Ahora que nuestra poeta mayor se adentra en los 91 años, es un buen momento para detener el vértigo y asomarse a su vida y su poesía. Pesadora de la palabra, es traductora por placer y alguna vez fue narradora porque no hubo más remedio. Autora del texto de “Otra voz canta”, canción emblema de la búsqueda de los desaparecidos de la última dictadura, habitante de los espacios de resistencia cultural en los años 1960 y 1970, su compromiso es, sobre todo, con la literatura. Montevideana de Tacuarembó, es mucho más que un gran premio a la labor intelectual. Es la elegida de sus pares.

Saber de Circe Maia ha sido siempre saber de cosas antiguas que están ocurriendo en este preciso momento. Pero un poco en el costado. Nunca en el centro. La academia sabe sobre Circe Maia, le ha dedicado coloquios, la ha diseccionado en estudios. Sus colegas poetas, aunque también sepan sobre Circe, sería más preciso decir que saben de Circe. Por carta (siempre ha sido generosa cultora del género epistolar), por el correo electrónico después (al que sabe plantear de tal manera que parezca siempre escrito con la nobleza del papel), por los encuentros en los que se forja la amistad algunas veces, o por otros poetas, en esas charlas en las que queda la sensación de que la escritora está instalada de un modo tan definitivo, tan vecinalmente canónico en la literatura uruguaya de hoy, que se la puede encontrar en todas partes donde el tema sea la poesía del aquí y ahora.

Basta hablar con un poeta, con una poeta, para que surja un acto compartido, una lectura, incluso una entrevista que se hizo alguna vez y que no se publicó nunca, o que apenas llegó a circular en esos circuitos donde circula la poesía. Una de esas entrevistas secretas la hizo la también poeta Silvia Guerra en 2018: fruto de tres días de conversación en Tacuarembó, algunos breves fragmentos aparecieron en diversas oportunidades, pero nunca llegó a conocerse impresa (de ahí están extraídos los diálogos y los recuadros que se publican en este artículo).

Circuitos raros los de la poesía que, de tan marginales, parece que son los más adecuados para dar testimonio de un género (es cierto, algún día habrá que discutir si se puede seguir llamando género a lo que no es formato sino sustrato) que es el que más hondo cava para encontrar los ríos subterráneos del lenguaje.

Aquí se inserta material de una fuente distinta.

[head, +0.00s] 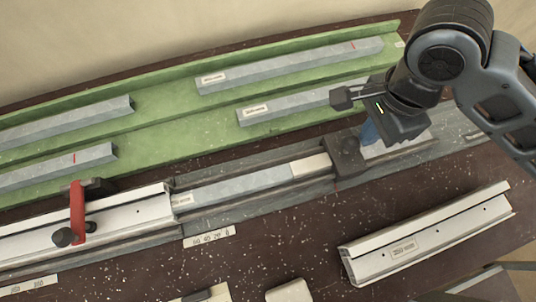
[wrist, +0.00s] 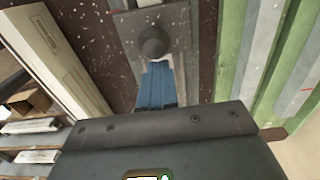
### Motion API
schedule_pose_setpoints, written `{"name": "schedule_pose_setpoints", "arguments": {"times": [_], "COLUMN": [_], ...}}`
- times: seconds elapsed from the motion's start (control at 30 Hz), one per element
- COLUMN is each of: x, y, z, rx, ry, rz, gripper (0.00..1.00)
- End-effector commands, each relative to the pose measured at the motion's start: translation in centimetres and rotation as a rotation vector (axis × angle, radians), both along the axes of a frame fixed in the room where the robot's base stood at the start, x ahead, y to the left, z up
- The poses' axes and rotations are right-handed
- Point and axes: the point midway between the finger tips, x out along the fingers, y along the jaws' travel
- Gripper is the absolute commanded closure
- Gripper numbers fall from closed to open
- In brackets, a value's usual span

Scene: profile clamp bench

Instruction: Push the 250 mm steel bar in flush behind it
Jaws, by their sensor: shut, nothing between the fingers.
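A grey steel bar (head: 240,186) lies in the dark channel, its labelled left end close against the white profile (head: 120,218) under the red clamp (head: 77,212). I cannot read its label or tell whether the ends touch. A pale block (head: 311,166) sits at the bar's right end, followed by a dark block with a round knob (head: 345,150). My gripper (head: 369,133) is shut and empty, its blue fingers pointing down just right of the dark block. In the wrist view, the blue fingers (wrist: 161,84) are together beside the knob (wrist: 153,42); contact is unclear.
A green rack (head: 185,110) behind the channel holds several grey bars, including one at the top (head: 290,66). A loose white profile (head: 425,235) lies on the speckled dark bench in front. A numbered strip (head: 209,237) lies before the channel.

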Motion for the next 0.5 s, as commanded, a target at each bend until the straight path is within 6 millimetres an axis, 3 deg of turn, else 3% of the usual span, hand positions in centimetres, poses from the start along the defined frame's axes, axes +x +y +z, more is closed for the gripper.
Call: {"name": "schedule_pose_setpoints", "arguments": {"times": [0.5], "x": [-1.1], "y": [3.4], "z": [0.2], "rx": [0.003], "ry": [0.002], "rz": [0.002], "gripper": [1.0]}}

Y desde ahí cala -también hondo- para poner en cuestión el edificio entero desde los mismos cimientos. Como una antigua insularidad homérica habitando en el norte sin mar.

Infancia

En vez de un rezo, como en las familias cristianas de las viejas películas, el padre de Circe, en el almuerzo, antes de empezar la comida, recitaba poesía. Casi siempre de Ruben Darío. Muchas veces “Los motivos del Lobo”, le cuenta Circe años después a Silvia Guerra. Escribano sanducero en Tacuarembó, soñaba con ir a España como un espeleólogo de superficie y descubrir, debajo de lo que se veía en la vieja casa de Francisco Goya, la quinta del Sordo, más obras de Goya. Sabía al detalle la biografía del autor de las pinturas negras, de quien había dado alguna charla en el club del pueblo. Ahí, en ese Tacuarembó, vivió Circe Maia hasta los siete años.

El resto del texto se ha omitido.